Begin ENTRIES
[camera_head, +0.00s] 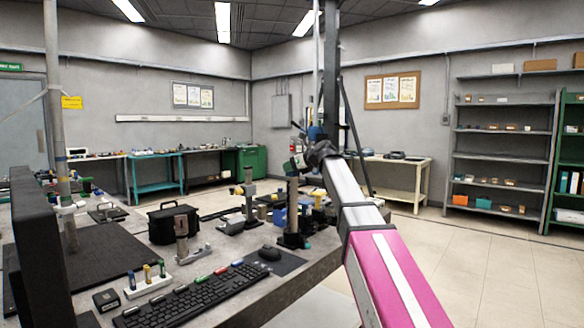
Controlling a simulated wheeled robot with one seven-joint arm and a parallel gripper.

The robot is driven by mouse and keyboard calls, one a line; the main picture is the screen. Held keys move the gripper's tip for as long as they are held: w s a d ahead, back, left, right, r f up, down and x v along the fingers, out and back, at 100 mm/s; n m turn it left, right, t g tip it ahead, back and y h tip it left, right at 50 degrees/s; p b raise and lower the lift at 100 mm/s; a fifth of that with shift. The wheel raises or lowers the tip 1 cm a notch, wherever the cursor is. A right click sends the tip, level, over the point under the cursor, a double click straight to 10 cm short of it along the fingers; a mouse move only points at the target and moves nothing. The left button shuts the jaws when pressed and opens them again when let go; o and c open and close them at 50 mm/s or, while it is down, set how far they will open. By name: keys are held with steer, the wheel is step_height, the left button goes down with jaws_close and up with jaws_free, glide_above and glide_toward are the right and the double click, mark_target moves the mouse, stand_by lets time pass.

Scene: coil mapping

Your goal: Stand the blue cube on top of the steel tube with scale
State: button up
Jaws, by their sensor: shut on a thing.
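My gripper (296,160) is small and dark at the far end of my pink and white arm, over the back right part of the bench. It is shut on something too small to make out. A blue block (280,216) shows among the clutter below it, partly hidden; I cannot tell whether it is the blue cube. A short grey upright tube (182,238) stands on the bench in front of the black case. It may be the steel tube with scale, but no scale marks can be read.
The bench (215,278) holds a keyboard (190,297), a mouse (269,253), a black case (173,223) and a white rack of coloured plugs (148,286). A tall pole (56,100) stands at left. The floor at right is clear.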

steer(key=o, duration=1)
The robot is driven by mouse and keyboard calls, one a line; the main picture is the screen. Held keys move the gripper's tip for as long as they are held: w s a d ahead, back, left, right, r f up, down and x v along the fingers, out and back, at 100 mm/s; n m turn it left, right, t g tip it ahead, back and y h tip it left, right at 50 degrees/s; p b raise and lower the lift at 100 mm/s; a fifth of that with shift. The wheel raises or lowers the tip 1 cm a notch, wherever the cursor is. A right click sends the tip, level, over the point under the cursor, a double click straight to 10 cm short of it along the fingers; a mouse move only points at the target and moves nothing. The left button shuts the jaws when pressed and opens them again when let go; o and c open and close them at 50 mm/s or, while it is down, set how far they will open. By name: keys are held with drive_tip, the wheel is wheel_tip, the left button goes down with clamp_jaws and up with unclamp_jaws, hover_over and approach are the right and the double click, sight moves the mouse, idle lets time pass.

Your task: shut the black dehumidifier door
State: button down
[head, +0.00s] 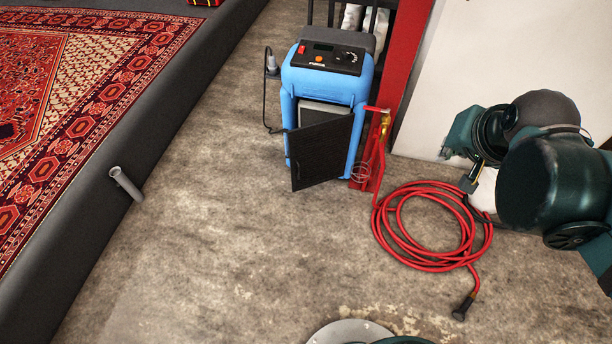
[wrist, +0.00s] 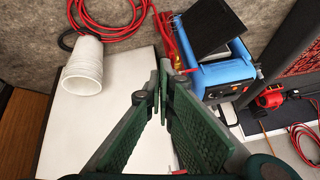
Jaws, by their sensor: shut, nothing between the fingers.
End ENTRIES
● YOUR OBJECTIVE
Reproduce each entry precisely, dropping only the pictures.

● FINISHED ANSWER
[camera_head, +0.00s] 
Controlling a simulated wheeled robot with one seven-joint arm and a parallel gripper.

The robot is driven by mouse and keyboard calls, one a line; the main picture is the screen. Held keys move the gripper's tip for as long as they are held: w s a d ahead, back, left, right, r f up, down and x v along the fingers, out and back, at 100 mm/s; n m turn it left, right, t g tip it ahead, back and y h tip it left, right at 50 degrees/s; p b raise and lower the lift at 100 mm/s; a fifth of that with shift. The wheel raises or lowers the tip 1 cm a notch, wherever the cursor is. A right click sends the tip, level, over the point under the cursor, a double click straight to 10 cm short of it along the fingers; a mouse move only points at the target and moves nothing. The left button shuts the jaws when pressed and opens them again when let go; o and c open and close them at 50 mm/s or, while it is down, set how far they will open. By name: keys are held with steer, the wheel is step_height, the left button goes down with jaws_close and up with jaws_free, glide_above and glide_toward are the right and the double click, mark_target moves the mouse, stand_by lets time pass.

Scene: coil mapping

Your goal: Stand the blue cube on top of the steel tube with scale
State: button up
Jaws, by their sensor: shut on a thing.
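My gripper (296,160) is small and dark at the far end of my pink and white arm, over the back right part of the bench. It is shut on something too small to make out. A blue block (280,216) shows among the clutter below it, partly hidden; I cannot tell whether it is the blue cube. A short grey upright tube (182,238) stands on the bench in front of the black case. It may be the steel tube with scale, but no scale marks can be read.
The bench (215,278) holds a keyboard (190,297), a mouse (269,253), a black case (173,223) and a white rack of coloured plugs (148,286). A tall pole (56,100) stands at left. The floor at right is clear.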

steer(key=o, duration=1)
The robot is driven by mouse and keyboard calls, one a line; the main picture is the screen. Held keys move the gripper's tip for as long as they are held: w s a d ahead, back, left, right, r f up, down and x v along the fingers, out and back, at 100 mm/s; n m turn it left, right, t g tip it ahead, back and y h tip it left, right at 50 degrees/s; p b raise and lower the lift at 100 mm/s; a fifth of that with shift. The wheel raises or lowers the tip 1 cm a notch, wherever the cursor is. A right click sends the tip, level, over the point under the cursor, a double click straight to 10 cm short of it along the fingers; a mouse move only points at the target and moves nothing. The left button shuts the jaws when pressed and opens them again when let go; o and c open and close them at 50 mm/s or, while it is down, set how far they will open. By name: keys are held with drive_tip, the wheel is wheel_tip, the left button goes down with clamp_jaws and up with unclamp_jaws, hover_over and approach are the right and the double click, sight moves the mouse, idle lets time pass.

Your task: shut the black dehumidifier door
State: button down
[head, +0.00s] 
[wrist, +0.00s] 
Jaws, by their sensor: shut, nothing between the fingers.

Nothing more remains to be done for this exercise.